The material which the trial court considered in passing upon the motion for summary judgment consisted of numerous pleadings and motions involving a series of unusual procedural maneuvers. This appeal is before us on the district court's files, which contain the various pleadings, motions, and orders, without a transcript of the proceedings or a settled case. As best we can determine, it appears that on August 1, 1960, plaintiff filed with the register of deeds a mechanics lien statement in connection with its asserted lien for services performed for Northern Leasing. On August 18, 1960, Herbert J. Cook commenced an action to quiet title to the real estate involved, claiming that he was its owner. Scott-Peabody Associates was named defendant, the complaint stating that it claimed "an interest or interests in said premises or lien thereon, adverse to plaintiff." An answer was filed by Scott-Peabody on October 10, 1960, wherein it counterclaimed for the reasonable value of its services and asked judgment determining that it have a lien upon the real estate for the amount of its claim. The action to quiet title went to trial on March 24, 1961. Shortly prior thereto, on March 22, 1961, Scott-Peabody instituted the action which is the subject of this appeal. On March 22 and 23, 1961, the complaint in Scott-Peabody's action was served, and on March 24, immediately prior to the trial of the quiet-title action brought by Cook, Scott-Peabody moved to consolidate the actions. As we have already indicated, we do not have a record of the proceedings that occurred when the motion to consolidate was made. At any rate, the motion was denied and the parties went to trial in the quiet-title action. After the case was submitted, the court made its findings on June 20, 1961, and ordered judgment determining Cook to be the owner in fee of the premises, free and clear of any lien in favor of Scott-Peabody. It should be noted at this point that Scott-Peabody does not contend that the trial court was in error in determining that it was not entitled to a lien for its services. It seems to be agreed that Scott-Peabody failed to protect its rights to either a statutory or a constitutional lien.

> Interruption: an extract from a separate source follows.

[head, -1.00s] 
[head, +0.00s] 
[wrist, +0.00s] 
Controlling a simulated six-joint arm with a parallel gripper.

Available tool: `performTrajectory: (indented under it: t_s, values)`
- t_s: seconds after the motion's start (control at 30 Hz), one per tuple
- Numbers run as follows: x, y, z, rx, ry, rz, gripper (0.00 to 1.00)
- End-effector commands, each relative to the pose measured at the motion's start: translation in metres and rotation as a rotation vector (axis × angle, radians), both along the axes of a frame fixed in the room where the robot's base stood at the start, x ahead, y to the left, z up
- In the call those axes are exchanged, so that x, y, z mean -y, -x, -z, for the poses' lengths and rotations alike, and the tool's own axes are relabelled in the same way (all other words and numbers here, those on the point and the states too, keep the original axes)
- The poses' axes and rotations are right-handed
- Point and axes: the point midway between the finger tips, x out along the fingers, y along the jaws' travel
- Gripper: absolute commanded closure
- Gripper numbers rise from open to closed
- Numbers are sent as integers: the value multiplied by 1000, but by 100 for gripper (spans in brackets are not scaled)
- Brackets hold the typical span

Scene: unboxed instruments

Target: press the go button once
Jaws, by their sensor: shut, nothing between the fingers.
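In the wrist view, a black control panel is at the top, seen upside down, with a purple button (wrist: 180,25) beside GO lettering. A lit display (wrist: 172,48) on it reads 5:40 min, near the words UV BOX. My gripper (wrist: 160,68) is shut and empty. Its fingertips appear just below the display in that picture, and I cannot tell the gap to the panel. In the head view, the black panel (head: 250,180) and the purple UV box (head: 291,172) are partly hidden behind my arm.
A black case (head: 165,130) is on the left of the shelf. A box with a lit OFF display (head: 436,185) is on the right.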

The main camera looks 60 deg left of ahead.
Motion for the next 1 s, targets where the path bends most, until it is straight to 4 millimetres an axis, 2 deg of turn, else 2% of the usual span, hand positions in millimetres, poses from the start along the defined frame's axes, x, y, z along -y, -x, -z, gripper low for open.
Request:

After Scott-Peabody's motion to amend the findings was denied and the action to quiet title was finally determined in Cook's favor, Scott-Peabody decided to proceed with the action against Cook, Kelly, and Northern Leasing which was commenced 2 days before the quiet-title action was tried. Thereafter, on May 11, 1961, it amended its complaint in that action and, for the first time, alleged fraud with reference to the conveyance from Northern Leasing to Cook. As we have already indicated, the trial court promptly disposed of Scott-Peabody's action by holding that the issues raised had, as against Cook and Kelly, been determined in the prior quiet-title action.

It is well established that a judgment in an action to quiet title bars subsequent litigation on the same cause of action between the same parties or their privies, and is final and conclusive not only as to all issues actually involved and determined but also as to such matters as might have been litigated and determined. The Youngstown Mines Corp. v. Prout, 266 Minn. 450, 124 N.W.2d 328; Veline v. Dahlquist, 64 Minn. 119, 66 N.W. 141. The Youngstown Mines case expresses the rule as follows ( 266 Minn. 466, 124 N.W. [2d] 340):

"A judgment on the merits constitutes an absolute bar to a second suit for the same cause of action, and is conclusive between parties and privies, not only as to every matter which was actually litigated, but also as to every matter which might have been litigated therein."

It would appear that the procedural strategy employed by Scott-Peabody may be accounted for as an attempt to salvage rights lost by its failure to protect its statutory or constitutional lien for services. It had an opportunity in the quiet-title action to assert the claim of fraudulent transfer but failed to do so. It started the action which is now before us for review and made no allegations with reference to a transfer in fraud of creditors. On its belated motion to consolidate, the point does not appear to have been urged. As a matter of fact the asserted claim of fraudulent transfer was not formally asserted until it amended its complaint, almost 2 months after the quiet-title action was tried. The trial court in its memorandum expressed these views:

"Any evidence bearing on the title of Cook could have been asserted by defendants including evidence pertaining to the theory of fraudulent conveyances. Some evidence concerning the transfer from Northern Leasing to Cook was introduced. The conclusion that Cook was the fee owner of the premises of necessity determined all claims to the premises as between Cook and the plaintiff here. The only claim made against Cook on the pleadings in the instant case is that of participation in a fraudulent conveyance. That having been determined in a previous action there is no issue between him and the plaintiff for determination here.

"Since it has been determined that plaintiff is not entitled to a lien nor to set aside the conveyance to Cook from Northern Leasing there is no claim here which would affect the interest of defendant Kelly in the property.

"Insofar as the defendant, Northern Leasing Corp., is concerned the Court is of the opinion that the complaint states a cause of action against Northern Leasing Corp. for a money judgment which has not been judicially determined."

We are persuaded, as was the trial court, that the issue of the fraudulent conveyance, if it had any merit, should have been litigated and determined in the quiet-title action. Moreover, the trial court observed that as a matter of fact some evidence relating to that issue was actually considered. Under the circumstances we are constrained to hold that it was proper for the trial court to enter summary judgment for the defendants. Schoening v. United States Aviation Underwriters, 265 Minn. 119, 120 N.W.2d 859; Bustad v. Bustad, 263 Minn. 238, 116 N.W.2d 552.

Affirmed.

MR. JUSTICE THOMAS GALLAGHER took no part in the consideration or decision of this case.